Et de quoi ont-ils discuté cette année à Montréal ? Essentiellement de crise économique et financière et de l’ordre mondial qui va émerger de cette nouvelle donne. Concrètement, on s’est demandé à quoi ressemblera la planète finance au lendemain de la tempête actuelle, jusqu’où aller dans l’encadrement réglementaire des marchés financiers. Il était d’ailleurs intéressant de voir le président de la Banque mondiale, Robert Zoellick, et le patron de Power Corporation, Paul Desmarais, assis à la même table, nous expliquer comment mettre en place une gouvernance économique internationale plus équitable.

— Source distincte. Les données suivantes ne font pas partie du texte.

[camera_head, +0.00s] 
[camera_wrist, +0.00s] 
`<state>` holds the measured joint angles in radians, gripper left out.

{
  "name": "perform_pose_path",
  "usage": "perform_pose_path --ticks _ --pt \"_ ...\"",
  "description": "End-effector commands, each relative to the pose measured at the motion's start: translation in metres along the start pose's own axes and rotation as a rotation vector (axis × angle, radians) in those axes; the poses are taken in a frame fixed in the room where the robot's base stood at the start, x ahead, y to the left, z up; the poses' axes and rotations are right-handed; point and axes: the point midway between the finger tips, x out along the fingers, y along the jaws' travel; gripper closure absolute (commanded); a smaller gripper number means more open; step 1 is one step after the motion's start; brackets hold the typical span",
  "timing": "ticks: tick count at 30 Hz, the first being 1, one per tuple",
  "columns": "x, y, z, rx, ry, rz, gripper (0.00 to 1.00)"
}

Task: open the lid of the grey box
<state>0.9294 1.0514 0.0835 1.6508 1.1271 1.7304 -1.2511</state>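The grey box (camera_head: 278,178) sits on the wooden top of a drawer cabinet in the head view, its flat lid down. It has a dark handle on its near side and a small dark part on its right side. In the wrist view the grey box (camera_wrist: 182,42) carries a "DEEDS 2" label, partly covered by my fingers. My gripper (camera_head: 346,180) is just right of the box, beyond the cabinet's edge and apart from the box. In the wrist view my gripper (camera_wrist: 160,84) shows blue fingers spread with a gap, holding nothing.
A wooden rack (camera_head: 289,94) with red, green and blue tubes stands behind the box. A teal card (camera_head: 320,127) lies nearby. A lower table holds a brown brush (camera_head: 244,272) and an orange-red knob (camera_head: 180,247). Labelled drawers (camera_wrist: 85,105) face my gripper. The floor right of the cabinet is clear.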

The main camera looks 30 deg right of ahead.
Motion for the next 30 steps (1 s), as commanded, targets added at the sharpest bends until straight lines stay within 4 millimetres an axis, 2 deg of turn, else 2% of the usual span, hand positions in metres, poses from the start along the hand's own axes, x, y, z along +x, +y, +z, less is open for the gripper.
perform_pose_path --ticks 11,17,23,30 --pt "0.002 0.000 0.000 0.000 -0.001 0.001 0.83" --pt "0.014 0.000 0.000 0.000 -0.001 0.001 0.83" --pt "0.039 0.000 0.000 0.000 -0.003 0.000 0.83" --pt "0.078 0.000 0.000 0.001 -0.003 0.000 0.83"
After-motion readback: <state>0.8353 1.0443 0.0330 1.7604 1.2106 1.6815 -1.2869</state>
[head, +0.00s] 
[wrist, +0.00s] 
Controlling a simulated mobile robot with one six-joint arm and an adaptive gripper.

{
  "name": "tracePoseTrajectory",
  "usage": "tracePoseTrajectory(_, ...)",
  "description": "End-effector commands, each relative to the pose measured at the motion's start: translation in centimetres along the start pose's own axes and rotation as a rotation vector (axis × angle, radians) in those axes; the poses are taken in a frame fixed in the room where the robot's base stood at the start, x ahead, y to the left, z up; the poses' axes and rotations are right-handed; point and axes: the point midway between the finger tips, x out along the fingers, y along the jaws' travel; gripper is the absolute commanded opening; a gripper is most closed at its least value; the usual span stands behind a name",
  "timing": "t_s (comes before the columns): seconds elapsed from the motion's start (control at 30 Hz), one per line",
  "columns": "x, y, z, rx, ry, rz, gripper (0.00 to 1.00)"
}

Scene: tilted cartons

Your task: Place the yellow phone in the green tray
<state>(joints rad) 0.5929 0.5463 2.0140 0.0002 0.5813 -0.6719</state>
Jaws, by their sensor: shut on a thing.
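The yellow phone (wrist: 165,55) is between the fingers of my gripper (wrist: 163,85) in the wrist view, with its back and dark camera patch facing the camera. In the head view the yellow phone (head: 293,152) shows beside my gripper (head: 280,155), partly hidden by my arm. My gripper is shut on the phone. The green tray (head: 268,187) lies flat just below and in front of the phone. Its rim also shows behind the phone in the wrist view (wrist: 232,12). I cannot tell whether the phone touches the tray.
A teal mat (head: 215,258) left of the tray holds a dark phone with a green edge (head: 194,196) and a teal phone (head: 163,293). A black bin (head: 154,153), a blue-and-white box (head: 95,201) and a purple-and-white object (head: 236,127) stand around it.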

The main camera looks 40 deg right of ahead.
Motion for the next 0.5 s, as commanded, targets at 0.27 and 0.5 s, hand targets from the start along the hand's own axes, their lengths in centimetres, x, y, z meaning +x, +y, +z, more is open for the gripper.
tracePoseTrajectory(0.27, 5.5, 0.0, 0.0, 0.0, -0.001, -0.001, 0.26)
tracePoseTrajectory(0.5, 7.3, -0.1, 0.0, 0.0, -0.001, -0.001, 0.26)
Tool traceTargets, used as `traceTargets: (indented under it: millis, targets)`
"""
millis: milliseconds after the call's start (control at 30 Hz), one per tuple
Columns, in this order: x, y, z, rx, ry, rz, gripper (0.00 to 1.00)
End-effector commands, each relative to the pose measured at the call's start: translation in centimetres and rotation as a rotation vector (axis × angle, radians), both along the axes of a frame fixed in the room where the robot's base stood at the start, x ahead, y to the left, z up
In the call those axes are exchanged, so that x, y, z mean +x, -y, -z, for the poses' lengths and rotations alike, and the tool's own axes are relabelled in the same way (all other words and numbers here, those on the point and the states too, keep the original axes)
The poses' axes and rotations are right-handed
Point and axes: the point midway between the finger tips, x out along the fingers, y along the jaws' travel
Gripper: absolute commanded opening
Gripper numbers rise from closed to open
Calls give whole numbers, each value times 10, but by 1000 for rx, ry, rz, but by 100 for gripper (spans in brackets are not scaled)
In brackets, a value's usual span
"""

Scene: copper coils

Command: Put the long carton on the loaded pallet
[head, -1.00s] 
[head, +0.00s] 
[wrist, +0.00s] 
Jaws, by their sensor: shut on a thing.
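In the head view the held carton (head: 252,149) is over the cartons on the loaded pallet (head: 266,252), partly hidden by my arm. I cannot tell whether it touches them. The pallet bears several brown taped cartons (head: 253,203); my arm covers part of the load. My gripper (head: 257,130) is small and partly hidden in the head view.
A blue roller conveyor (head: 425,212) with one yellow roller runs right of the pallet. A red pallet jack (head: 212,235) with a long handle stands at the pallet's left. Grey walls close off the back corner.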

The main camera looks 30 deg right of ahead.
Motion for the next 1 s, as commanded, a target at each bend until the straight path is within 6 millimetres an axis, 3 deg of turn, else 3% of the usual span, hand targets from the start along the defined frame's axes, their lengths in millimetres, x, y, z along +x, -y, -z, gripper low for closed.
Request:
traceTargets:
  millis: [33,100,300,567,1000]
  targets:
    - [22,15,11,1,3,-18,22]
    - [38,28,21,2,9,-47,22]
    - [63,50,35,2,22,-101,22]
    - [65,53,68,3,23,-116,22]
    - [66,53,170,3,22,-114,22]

On s’est aussi demandé comment développer des stratégies d’innovation gagnantes dans le marché mondialisé ; on s’est intéressé aux opportunités d’affaires dans le secteur de l’énergie en Afrique ; aux règles à respecter pour promouvoir la production agricole sans pour autant affecter la sécurité alimentaire (entendre par là des mesures d’hygiène et de précaution pour rassurer les consommateurs du Nord, et non pas des solutions pour régler la question du milliard de personnes souffrant de la faim sur la planète) ; en quoi les exigences en matière environnementale (développement durable) pèsent sur notre modèle de développement économique… Somme toute, une foule de sujets tout à fait pertinent aux yeux de nos élites politico-économiques qui s’affairent depuis quelques mois pour élaborer une stratégie de sortie de crise économique qui leur permettrait de sauver le modèle néolibéral et son discours légitimant.
L’imposition tranquille de la société néolibérale
Ce discours n’est pas nouveau. Depuis le colloque Lippman (1938) et la première réunion de la Société du Mont-Pèlerin en Suisse (1947), les partisans du libéralisme à outrance se sont organisés pour fustiger l’État interventionniste qui s’affirmait pourtant comme un outil de développement collectif mettant en place toute une série de politiques (aide sociale, assurance-chômage, législation du travail) visant à garantir une plus grande justice sociale et à lutter contre les inégalités, sources de conflits, le tout en prenant soin de stimuler la croissance économique. À leurs yeux, la privatisation, la libéralisation et la déréglementation devaient devenir les mots d’ordre de tout bon gouvernement et les think tanks néolibéraux allaient se charger de porter la bonne parole. On les retrouve à l’origine de la création du Forum économique mondial de Davos (1971), en Suisse, sorte de grand frère du FEIA. Ils sont aussi, par la voix des Chicago Boys (anciens étudiants de Milton Friedman à l’université de Chicago), les conseillers économiques du général Pinochet dans le Chili post-1973.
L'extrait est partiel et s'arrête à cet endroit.